Bugün ülkemizde yaşanan büyük ve yıkıcı depremin sene-i devriyesi. Küçük bir kıyamete şahitlik ettik hepimiz. Yaşanan acı kuşkusuz ki unutulmayacak, unutulmamalı. O korku, panik, karmaşa kimsenin gözünün önünden gitmeyecek, gitmemeli. Türkiye tarihinde eşi benzeri görülmemiş bir depremdi. Umuyoruz ki dahası yaşanmaz. Tabi kainatın birtakım doğa oyunları var. Ancak tedbirli olunması halinde can kaybı yaşanmayacaktır. Bu yüzden hem vatandaşların hem de devlet yetkililerin özellikle bu konuda üzerine düşeni yapması gerekir. İnsanoğlu aç gözlü doyumsuz bir varlıktır. Bu katiyen şüphe götürmez. Para hırsı her şey yaptırır. Ancak işin vicdani ve insani boyutunu göz ardı etmemeli.

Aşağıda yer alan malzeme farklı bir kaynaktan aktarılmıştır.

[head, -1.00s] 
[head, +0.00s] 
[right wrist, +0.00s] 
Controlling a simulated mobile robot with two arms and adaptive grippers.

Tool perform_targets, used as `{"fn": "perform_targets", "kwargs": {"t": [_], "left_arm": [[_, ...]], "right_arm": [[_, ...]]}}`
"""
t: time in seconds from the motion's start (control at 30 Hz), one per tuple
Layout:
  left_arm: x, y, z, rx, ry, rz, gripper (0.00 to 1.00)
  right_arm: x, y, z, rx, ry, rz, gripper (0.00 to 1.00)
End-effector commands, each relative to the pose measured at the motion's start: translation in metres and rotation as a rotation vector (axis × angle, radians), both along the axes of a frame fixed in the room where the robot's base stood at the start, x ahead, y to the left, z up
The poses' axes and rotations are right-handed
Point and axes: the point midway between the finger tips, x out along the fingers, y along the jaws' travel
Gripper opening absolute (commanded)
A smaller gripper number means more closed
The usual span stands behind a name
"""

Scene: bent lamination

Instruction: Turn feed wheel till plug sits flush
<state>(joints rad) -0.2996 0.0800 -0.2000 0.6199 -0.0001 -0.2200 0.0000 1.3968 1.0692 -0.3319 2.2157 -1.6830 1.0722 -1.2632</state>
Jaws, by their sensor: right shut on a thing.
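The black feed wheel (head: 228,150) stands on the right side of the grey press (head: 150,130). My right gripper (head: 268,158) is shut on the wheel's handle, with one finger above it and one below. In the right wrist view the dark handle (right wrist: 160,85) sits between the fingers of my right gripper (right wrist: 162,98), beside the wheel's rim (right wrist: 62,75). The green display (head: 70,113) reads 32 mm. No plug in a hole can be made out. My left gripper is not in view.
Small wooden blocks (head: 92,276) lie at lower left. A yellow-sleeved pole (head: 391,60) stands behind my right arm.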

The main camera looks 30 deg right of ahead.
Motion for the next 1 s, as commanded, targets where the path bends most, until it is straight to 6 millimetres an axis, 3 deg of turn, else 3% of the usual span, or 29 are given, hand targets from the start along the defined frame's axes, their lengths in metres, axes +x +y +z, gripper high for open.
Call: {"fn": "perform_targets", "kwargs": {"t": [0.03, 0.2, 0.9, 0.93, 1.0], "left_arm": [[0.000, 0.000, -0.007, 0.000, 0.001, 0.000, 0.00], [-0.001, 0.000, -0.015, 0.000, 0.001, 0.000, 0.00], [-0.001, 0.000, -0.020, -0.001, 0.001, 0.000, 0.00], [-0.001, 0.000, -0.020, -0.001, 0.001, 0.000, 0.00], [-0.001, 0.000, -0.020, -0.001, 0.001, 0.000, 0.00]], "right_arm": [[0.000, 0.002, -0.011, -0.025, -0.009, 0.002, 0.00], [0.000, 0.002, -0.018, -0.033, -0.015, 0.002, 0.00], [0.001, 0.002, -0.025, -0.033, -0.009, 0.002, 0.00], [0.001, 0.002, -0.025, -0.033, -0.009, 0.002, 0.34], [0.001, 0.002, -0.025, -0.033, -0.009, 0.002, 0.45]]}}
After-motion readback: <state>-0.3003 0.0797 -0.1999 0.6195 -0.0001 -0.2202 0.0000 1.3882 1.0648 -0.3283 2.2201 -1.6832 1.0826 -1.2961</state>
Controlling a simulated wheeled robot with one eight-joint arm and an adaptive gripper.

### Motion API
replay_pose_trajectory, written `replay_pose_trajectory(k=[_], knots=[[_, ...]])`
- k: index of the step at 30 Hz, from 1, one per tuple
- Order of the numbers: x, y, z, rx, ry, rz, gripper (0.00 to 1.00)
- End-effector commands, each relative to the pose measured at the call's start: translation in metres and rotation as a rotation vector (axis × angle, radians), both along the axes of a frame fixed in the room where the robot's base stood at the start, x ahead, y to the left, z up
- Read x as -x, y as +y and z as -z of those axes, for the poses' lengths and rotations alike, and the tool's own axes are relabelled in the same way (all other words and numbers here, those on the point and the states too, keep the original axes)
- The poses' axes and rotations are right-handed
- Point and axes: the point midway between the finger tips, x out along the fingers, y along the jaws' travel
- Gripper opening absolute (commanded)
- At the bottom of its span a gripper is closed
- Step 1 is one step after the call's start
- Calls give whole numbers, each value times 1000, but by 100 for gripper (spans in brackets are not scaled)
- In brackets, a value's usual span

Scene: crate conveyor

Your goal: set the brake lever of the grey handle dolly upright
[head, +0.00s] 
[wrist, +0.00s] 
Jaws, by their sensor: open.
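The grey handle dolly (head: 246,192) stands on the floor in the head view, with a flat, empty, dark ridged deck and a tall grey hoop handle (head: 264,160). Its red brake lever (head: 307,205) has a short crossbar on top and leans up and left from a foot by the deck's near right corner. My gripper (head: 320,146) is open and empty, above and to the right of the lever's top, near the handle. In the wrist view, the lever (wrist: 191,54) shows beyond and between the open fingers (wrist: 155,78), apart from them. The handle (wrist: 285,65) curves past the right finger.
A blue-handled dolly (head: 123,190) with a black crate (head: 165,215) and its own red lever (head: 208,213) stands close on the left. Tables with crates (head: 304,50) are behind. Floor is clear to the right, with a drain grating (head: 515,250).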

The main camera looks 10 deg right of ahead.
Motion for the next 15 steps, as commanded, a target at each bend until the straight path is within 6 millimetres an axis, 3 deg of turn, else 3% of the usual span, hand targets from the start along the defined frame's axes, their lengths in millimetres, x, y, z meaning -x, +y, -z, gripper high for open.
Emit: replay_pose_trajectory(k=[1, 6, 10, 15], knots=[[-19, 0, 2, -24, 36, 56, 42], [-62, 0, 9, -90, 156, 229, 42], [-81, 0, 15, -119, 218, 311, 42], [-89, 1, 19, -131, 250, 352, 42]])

Geçen sene bugün gözümüzü depremle açtık. Saat 04.17yi gösterdiğinde başladık sallanmaya. Kimse ne olduğunu, nerelerin yıkıldığını, kimlerin öldüğünü, kimlerin hayatta kaldığını bilmeden depremin şokunu her saniye yaşamaya devam ederken bir deprem daha yaşandı. Birçok kişi dışarıdaydı. İlki gibi uykuda yakalamamıştı. Ancak yinede doğa sanki yarım kalmış işini tamamlar gibi bir kez daha vurdu. Hasarlı yapılar, yıkılmamış ayakta kalmış birçok yapı daha yıkıldı.

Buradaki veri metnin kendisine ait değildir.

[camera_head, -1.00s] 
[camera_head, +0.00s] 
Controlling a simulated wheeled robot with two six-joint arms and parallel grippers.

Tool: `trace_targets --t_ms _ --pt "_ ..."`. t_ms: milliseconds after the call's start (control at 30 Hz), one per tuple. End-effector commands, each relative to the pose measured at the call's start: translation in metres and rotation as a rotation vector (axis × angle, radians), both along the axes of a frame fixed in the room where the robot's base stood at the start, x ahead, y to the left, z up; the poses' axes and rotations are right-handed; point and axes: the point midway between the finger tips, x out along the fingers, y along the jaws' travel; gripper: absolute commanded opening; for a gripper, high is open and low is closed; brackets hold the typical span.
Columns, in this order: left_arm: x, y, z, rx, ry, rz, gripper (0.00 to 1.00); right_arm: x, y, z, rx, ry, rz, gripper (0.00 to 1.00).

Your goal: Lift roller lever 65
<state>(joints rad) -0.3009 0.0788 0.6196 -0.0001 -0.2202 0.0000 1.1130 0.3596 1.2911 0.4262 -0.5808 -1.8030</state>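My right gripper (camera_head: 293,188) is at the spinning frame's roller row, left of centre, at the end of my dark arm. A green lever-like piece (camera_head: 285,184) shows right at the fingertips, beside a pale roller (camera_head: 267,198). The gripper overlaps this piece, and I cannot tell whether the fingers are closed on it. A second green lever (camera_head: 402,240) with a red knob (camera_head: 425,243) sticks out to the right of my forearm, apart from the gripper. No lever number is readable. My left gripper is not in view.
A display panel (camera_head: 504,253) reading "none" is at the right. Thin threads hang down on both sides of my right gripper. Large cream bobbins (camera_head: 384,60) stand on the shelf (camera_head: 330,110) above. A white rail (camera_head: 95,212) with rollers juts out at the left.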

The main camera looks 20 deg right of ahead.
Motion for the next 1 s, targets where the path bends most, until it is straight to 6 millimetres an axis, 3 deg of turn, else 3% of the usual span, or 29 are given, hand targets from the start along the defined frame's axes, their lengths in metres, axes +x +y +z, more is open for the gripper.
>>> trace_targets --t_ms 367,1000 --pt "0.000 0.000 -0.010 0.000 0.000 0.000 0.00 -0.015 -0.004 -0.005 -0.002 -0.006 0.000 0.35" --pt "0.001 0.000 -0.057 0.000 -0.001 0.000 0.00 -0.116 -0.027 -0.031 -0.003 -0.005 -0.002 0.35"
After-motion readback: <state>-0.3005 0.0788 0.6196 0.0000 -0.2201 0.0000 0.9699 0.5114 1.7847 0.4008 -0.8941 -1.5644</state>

Birtakım rivayetlere göre petrol kuyularına atılan bomba yüzünden, diğer bir söylentiye göre ise doğal bir şekilde deprem meydana geldi. Her ne olursa olsun yaşanması olası bir felaketten bahsediyoruz. Belki çok klişe olacak ama yerinde bir söylem olarak görüyorum. Deprem değil binalar öldürdü onca canı. Karşımızda muazzam bir örnek var artık. Bundan böyle ona göre hareket edilmeli ona göre çalışmalar yürütülmeli. Özellikle kentsel dönüşüm projeleri tozlu raflardan çıkmalı artık. Elbette hızlı hareket etmek de bir o kadar önem arz etmektedir.